Thesis defense

Title : Growth and ferroelectricity of GeTe on Si(111)

Language : french

Members of the jury :

Antoine Barbier (CEA) : Rapporteur
Alain Marty (CEA) : Rapporteur
Salia Cherifi-Hertel (IPCMS) : Examinatrice
Yannick Fagot-Revurat (IJL) : Examinateur
Vincent Garcia (CNRS-Thalès) : Examinateur
Olivier Thomas (IM2NP) : Examinateur
Fabien Cheynis (CINaM) : Co-directeur de thèse
Frédéric Leroy (CINaM) : Directeur de thèse

Abstract :

The recently measured giant Rashba effect in GeTe has shown the potential for spintronics of ferroelectric materials with large spin-orbit coupling. In order to electrically control the electrical polarization of the material and thus the spin structure of the valence and conduction bands, it is essential to characterize the structure of the ferroelectric domains and their spatial organization. In this thesis we have grown GeTe thin films on Si(111)-Sb by molecular beam epitaxy in a wide range of thickness. At 270°C, we observe a layer-by-layer growth and a main epitaxial relationship GeTe(111) ∥Si(111) and GeTe[110] ∥Si[110]. The growth of GeTe thin films shows that initially about 40% of the grains are rotated in-plane by 180°. This proportion decreases rapidly and reaches about 4% for a thickness of 200 nm. In addition, ferroelastic nanodomains appear which volume fraction and size can be controlled by fine tuning the thickness and the deposition temperature. These domains have an elongated needle shape in the <110> direction. Their unit cell is identical to that of the main domain (rhombohedral with ar = 4.29 ̊A and θ = 58.3°).
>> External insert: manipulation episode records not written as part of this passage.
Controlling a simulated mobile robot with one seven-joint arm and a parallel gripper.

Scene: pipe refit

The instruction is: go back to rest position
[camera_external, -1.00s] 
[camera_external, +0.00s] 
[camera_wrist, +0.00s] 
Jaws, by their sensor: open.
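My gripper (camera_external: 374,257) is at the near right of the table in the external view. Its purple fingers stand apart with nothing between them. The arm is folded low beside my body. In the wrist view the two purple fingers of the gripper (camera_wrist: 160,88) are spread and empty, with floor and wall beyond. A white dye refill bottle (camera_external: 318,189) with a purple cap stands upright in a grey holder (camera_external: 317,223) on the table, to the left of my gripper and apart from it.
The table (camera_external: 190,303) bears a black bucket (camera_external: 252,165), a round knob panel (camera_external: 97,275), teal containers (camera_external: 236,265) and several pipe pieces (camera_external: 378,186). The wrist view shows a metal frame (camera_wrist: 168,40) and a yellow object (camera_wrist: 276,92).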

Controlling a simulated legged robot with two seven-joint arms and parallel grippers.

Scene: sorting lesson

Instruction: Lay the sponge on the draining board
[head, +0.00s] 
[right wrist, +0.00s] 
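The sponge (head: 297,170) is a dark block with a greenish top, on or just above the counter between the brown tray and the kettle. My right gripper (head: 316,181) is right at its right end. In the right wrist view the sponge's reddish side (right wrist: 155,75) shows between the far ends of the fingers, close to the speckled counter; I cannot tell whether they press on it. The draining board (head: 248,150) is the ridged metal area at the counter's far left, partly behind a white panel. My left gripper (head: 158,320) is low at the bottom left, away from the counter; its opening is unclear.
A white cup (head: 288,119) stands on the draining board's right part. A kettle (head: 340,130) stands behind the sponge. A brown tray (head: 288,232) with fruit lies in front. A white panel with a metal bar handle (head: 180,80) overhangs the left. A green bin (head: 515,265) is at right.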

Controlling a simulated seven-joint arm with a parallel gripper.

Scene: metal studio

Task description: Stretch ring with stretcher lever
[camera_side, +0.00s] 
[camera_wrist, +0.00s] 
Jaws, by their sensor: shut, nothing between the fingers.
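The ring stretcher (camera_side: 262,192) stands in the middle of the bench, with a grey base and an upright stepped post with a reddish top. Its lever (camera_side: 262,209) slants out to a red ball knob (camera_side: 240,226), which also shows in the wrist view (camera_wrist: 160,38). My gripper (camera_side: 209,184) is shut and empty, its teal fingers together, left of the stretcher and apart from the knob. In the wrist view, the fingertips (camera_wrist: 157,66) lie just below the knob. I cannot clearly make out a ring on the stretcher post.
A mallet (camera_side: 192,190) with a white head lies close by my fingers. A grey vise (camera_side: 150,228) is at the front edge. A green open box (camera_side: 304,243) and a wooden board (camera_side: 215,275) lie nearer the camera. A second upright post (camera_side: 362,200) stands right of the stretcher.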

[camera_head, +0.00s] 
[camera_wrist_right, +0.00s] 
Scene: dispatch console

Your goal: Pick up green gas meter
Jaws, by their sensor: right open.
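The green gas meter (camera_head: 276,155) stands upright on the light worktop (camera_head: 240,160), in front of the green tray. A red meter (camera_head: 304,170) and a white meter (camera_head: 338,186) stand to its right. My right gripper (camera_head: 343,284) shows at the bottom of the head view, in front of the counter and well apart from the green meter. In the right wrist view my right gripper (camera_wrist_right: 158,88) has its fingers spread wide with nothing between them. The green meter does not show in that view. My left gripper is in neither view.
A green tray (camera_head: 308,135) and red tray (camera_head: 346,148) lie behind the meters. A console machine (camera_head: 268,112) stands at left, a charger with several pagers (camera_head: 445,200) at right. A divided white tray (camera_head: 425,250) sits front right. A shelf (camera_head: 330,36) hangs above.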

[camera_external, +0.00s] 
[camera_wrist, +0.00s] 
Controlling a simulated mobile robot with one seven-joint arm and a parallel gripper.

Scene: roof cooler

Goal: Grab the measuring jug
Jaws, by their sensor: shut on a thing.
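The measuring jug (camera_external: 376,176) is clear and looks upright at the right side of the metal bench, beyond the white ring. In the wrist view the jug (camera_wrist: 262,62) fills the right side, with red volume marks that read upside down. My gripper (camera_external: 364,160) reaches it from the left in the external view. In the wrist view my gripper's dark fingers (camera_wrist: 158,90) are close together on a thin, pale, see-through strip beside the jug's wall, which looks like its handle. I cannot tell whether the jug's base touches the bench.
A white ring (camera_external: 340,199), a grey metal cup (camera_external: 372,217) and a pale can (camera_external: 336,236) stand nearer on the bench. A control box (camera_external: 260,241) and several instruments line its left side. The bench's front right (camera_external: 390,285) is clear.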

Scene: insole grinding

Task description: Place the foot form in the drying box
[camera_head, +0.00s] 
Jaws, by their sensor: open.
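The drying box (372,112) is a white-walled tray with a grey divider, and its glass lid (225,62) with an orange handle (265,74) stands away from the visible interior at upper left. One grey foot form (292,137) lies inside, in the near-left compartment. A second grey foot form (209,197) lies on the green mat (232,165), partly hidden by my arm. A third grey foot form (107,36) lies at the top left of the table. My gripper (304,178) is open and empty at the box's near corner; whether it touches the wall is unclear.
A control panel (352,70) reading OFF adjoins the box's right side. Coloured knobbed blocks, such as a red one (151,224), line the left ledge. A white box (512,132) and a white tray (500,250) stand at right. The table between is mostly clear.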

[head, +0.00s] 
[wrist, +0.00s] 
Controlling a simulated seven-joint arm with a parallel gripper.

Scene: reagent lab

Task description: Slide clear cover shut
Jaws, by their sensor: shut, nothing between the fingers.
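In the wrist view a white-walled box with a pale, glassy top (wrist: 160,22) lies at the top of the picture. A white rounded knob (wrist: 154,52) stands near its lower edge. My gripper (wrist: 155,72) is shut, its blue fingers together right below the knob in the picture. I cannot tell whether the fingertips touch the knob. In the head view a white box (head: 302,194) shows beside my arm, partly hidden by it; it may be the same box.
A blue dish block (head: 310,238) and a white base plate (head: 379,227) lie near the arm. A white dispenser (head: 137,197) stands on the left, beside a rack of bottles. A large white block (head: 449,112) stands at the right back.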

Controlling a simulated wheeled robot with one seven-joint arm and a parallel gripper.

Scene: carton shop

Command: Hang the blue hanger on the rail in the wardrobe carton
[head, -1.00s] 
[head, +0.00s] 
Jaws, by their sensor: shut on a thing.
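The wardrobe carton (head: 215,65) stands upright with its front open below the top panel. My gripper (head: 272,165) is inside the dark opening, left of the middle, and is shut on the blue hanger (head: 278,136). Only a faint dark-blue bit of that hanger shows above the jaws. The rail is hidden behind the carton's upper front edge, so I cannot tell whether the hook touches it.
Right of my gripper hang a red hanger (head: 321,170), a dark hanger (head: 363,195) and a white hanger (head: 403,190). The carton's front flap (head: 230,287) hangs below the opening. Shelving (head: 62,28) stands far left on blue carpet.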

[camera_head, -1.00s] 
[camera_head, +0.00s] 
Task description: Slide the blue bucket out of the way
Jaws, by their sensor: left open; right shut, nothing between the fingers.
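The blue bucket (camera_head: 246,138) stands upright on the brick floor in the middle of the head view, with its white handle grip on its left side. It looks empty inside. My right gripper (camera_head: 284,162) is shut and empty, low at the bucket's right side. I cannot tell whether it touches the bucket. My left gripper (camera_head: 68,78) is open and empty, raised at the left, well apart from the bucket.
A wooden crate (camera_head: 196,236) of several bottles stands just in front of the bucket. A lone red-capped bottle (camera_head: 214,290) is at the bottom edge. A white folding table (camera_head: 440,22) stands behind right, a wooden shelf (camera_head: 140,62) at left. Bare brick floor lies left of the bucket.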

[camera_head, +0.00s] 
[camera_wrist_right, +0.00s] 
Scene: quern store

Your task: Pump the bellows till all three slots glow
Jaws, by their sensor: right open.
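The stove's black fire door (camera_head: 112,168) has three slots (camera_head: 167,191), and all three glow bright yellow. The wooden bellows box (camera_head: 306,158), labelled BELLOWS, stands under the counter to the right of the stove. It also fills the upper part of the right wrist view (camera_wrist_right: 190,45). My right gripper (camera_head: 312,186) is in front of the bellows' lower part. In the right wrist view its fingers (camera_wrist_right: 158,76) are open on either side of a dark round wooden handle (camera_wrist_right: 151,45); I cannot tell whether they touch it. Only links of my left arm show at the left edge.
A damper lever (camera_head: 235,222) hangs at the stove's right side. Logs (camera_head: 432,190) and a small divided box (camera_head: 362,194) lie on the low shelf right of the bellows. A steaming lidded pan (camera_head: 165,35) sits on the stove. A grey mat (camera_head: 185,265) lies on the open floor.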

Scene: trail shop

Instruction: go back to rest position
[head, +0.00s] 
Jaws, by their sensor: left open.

The [111] axis of their unit cell and their electrical polarization are tilted by about 72° with respect to the [111] axis of the main domain. While the majority domain has a pure tellurium surface termination Te (1 × 1), we show by scanning tunneling microscopy that the surface of the ferroelastic nanodomains have three different surface structures, including a pure germanium termination associated with a (2 × 2) reconstruction, a missing row structure of Te, and a more complexe scale structure that is the most stable. In situ measurements by low energy  electron microscopy and X-ray diffraction during thermal cycling show the appearance and disappearance of the ferroelectric nanodomains at a temperature around 220°C. By a detailed analysis of the GeTe/Si interface by transmission electron microscopy, we demonstrate that misfit dislocations localized at the interface formed during growth play a key role in the stability of ferroelectric nanodomains. Finally, we have characterized the electronic band structure of the GeTe majority domains and measured a Rashba constant αr = 4.9 eV. ̊A that decreases with film thickness. First measurements to characterize the Berry curvature are performed by circular dichroism in angle-resolved photoemission spectroscopy.